Filter this material down to the lines that hold "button", copying each one.

◇ ◇ ◇ ◇ ◇

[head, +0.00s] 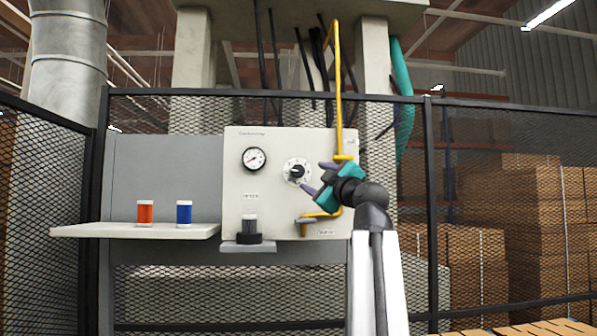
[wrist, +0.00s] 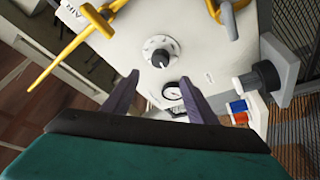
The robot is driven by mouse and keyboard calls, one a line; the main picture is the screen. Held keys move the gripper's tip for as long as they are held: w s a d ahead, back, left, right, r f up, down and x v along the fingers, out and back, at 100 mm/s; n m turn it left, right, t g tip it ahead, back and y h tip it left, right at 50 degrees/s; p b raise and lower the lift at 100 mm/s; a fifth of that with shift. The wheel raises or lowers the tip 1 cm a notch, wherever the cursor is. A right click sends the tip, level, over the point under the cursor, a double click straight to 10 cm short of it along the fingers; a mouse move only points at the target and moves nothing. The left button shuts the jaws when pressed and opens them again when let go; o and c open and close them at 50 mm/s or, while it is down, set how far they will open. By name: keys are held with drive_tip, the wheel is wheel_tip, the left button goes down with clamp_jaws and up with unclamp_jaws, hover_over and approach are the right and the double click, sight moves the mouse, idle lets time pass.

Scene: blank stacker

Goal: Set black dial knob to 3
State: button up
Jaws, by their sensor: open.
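The black dial knob (head: 297,172) sits on a round white scale on the pale control panel (head: 240,200). In the wrist view the knob (wrist: 161,58) and its scale lie just beyond my fingertips, near the top middle. The scale's numbers are too small to read, so the knob's setting cannot be told. My gripper (head: 318,180) is open and empty, close to the knob on its right side in the head view. In the wrist view my gripper (wrist: 160,92) has its two fingers apart, with the panel between them. No contact with the knob shows.
A round gauge (head: 254,158) is left of the knob. A yellow pipe (head: 338,90) runs down the panel's right side, close to my gripper. A black cylinder (head: 249,232) stands on a small ledge below. Red (head: 145,213) and blue (head: 184,213) containers stand on the left shelf (head: 130,231).

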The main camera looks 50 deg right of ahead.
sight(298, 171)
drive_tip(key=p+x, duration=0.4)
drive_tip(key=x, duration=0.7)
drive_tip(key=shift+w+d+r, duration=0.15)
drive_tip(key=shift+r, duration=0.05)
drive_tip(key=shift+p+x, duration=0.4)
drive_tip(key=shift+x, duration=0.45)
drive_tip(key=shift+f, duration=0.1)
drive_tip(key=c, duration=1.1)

◇ ◇ ◇ ◇ ◇

REPLY TO THE TASK
The robot is driven by mouse and keyboard calls, one a line; the main picture is the screen. Held keys move the gripper's tip for as long as they are held: w s a d ahead, back, left, right, r f up, down and x v along the fingers, out and back, at 100 mm/s; n m turn it left, right, t g tip it ahead, back and y h tip it left, right at 50 degrees/s; p b raise and lower the lift at 100 mm/s; a fifth of that with shift. The wheel raises or lowers the tip 1 cm a notch, wherever the cursor is. A right click sends the tip, level, over the point under the cursor, a double click straight to 10 cm short of it along the fingers; a mouse move only points at the target and moves nothing. The left button shuts the jaws when pressed and opens them again when let go; o and c open and close them at 50 mm/s or, while it is down, set how far they will open. By name: keys are held with drive_tip, the wheel is wheel_tip, the left button goes down with clamp_jaws and up with unclamp_jaws, hover_over and approach are the right and the double click, sight moves the mouse, idle lets time pass.
State: button up

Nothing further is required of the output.